Figure 3. Savings assumes energy cost of $US0.058 kWh, 0.25 cooling overhead and 1,250 kW of IT load
An Incremental Approach
The best way to address the shortcomings associated with the myth of scale is to construct data center capacity incrementally. This approach entails building a facility in discrete units that, as part of the base architecture, enable additional capacity to be added when it is required. For a number of reasons, until recently, this approach has not been a practical reality for businesses desiring this type of solution.
For organizations that elect to build their own data centers, the incremental approach described above is difficult to implement due to resource limitations. Lacking a viable prototype design (the essential element for incremental implementation), each project effectively begins from scratch and is typically focused on near-term requirements. Thus, the ultimate design methodology reflects the build it all at once approach as it is perceived to limit the drain on corporate resources to a one-time-only requirement. The typical end result of these projects is an extended design and construction period (18-36 months on average), which sacrifices the efficiency of capital allocation and option value for a flawed definition of expediency.
For purveyors of MTDC facilities, incremental expansion via standardized discrete units is precluded due to their business models. Exemplifying the definition of economies of scale found in our old Economics 101 textbooks, these organizations reduce their cost metrics by leveraging their size to procure discounted volume purchase agreements with their suppliers. These economies then translate into the need to build large facilities designed to support multiple customers. Thus, the cost efficiencies of MTDC providers drive a business model that requires large first-cost investments in data center facilities, with the core and shell built all at once and data center pods completed based on customer demand. Since MTDC efficiencies can only be achieved by reducing high first-cost investments by leasing capacity to multiple tenants or multiple pods to a tenant, they are forced to locate these sites in market areas that include a high population of their target customers. Thus, the majority of MTDC facilities are predominately found within a handful of markets (e.g., Northern Virginia, New York/New Jersey, and the San Francisco Bay area) where a critical mass of prospective customers can be found. This is the predominant reason why they have not been able to respond to customers requiring data centers in other locations. As a result, this MTDC model requires a high degree of sacrifice to be made by the customers. Not only must they relinquish their ability to locate their new data center wherever they need it, they must pre-lease additional space to ensure that it will be if they grow over time as even the largest MTDC facilities have finite data center capacity.

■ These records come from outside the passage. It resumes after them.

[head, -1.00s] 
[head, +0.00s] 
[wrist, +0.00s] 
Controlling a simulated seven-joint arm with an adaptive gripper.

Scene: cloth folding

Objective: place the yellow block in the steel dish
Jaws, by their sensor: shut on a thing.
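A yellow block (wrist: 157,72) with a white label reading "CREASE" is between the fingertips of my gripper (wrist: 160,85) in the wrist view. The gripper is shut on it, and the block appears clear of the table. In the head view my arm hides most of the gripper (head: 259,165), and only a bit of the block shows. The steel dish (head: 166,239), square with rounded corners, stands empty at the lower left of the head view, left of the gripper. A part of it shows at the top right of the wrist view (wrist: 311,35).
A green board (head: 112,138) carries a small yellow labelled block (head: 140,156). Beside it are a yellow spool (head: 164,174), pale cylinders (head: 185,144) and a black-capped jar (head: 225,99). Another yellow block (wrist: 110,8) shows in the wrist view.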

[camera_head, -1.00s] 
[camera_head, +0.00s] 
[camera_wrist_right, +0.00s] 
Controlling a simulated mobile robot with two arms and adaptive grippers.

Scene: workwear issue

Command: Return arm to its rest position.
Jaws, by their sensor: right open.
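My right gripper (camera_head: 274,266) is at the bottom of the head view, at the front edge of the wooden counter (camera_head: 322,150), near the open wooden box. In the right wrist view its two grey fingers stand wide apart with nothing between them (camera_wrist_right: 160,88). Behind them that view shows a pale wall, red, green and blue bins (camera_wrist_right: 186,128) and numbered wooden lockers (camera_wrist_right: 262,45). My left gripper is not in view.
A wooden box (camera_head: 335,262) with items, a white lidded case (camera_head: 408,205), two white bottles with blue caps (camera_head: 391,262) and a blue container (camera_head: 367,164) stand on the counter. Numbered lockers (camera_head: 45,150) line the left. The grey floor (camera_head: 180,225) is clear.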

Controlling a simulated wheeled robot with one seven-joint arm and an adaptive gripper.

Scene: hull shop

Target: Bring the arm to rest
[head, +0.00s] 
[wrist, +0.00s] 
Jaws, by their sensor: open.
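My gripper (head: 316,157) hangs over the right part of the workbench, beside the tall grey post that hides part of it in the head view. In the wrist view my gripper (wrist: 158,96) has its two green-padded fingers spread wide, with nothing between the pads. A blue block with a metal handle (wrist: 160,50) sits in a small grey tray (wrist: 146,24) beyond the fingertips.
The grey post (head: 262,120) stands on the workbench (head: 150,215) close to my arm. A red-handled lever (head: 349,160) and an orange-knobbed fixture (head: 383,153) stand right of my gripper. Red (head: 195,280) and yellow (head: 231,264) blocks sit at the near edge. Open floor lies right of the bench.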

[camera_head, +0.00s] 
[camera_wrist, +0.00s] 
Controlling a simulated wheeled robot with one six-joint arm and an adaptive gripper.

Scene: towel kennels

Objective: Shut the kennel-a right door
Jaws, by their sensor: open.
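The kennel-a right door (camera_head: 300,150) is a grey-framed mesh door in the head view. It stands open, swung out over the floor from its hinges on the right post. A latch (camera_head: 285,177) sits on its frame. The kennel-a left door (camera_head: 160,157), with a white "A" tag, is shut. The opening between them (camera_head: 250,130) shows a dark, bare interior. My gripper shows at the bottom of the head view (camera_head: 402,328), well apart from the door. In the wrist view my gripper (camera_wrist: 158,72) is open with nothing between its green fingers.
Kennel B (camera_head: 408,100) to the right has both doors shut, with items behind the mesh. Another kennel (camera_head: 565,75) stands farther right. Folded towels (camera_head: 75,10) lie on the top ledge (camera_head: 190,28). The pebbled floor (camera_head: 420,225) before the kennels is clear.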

Many industry experts view prefabricated data centers as a solution to this incremental requirement. In a sense, they are correct. These offerings are designed to make the addition of capacity a function of adding one or more additional units. Unfortunately, many users of prefabricated data centers experience problems from how these products are incorporated in designs. Unless the customer is using them in a parking lot, more permanent configurations require the construction of a physical building to house them. The end result of this need is the construction of an oversized facility that will be grown into, but also suffers from the same first cost and absence of option value as the typical customer-constructed or MTDC facility. In other words, if I have to spend $US20 million day one for the shell and core, how am I saving by only building in 300-kW increments instead of 1-megawatt like the traditional guys?
The Purpose-Built Facility
In order to effectively implement a data center strategy that eliminates the issues of exorbitant first costs and the elimination of option value, the facility itself must be designed for just such a purpose. Unlike attempting to use size as the method for cost reduction, the data center would achieve this requirement through the use of a prototype, replicable design. In effect, the data center becomes a product with cost focus on a system level, not parts and pieces.
To many, the term “standard” is viewed as a pejorative that denotes a less than optimal configuration. However, as ³productization² has shown with the likes of the Boeing 737, the Honda Accord, or the Dell PC, when you include the most commonly desired features at a price below non-standard offerings, you eliminate or minimize the concern. For example, features like: Uptime Institute Tier III Design and Construction Certification, LEED certification, a hardened shell, and ergonomic features like a move/add/change optimized design would be included in the standard offering. This limits the scope of customer personalization to the data hall, branding experience, security and management systems, and jurisdictional requirements. This is analogous to car models that incorporate the most commonly desired features as standard, while enabling the customer to “customize their selection in areas such as car color, wheels, and interior finish.
The resulting solution then provides the customer with a dedicated facility, including the most essential features that can be delivered within a short timeframe (under six months from initial ground breaking) without requiring them to spend US$20-US$100 million on a shell while simultaneously relinquishing the option value of the remaining land. Each unit would also be designed to easily allow additional units to be built and conjoined to enable expansion to be based on the customer’s timeframe and financial consideration rather than have them imposed on them by the facility itself or a provider.
Summary
Due to their historically limited alternatives, many businesses have been forced to justify the inefficiency of their data center implementations based on the myth of scale. Although solutions like pre-fabricated facilities have attempted to offer prospective users the incremental approach that negates the impact of high first costs and the elimination of alternatives (option value), ultimately they require the same upfront physical and financial requirements as MTDC alternatives. The alternative to these approaches is through the productization of the data center in which a standard offering, that includes all of the most commonly requested customer features, provides end users with a cost effective option that can be grown incrementally in response to their individual corporate needs.
Industrialization, a la Henry Ford, ensures that each component is purchased at scale to reduce the cost per component. Productization shatters this theory by focusing on the system levels, not the part/component level. It is through productization that the paradox of high quality, low cost, in quickly delivered data centers becomes a reality.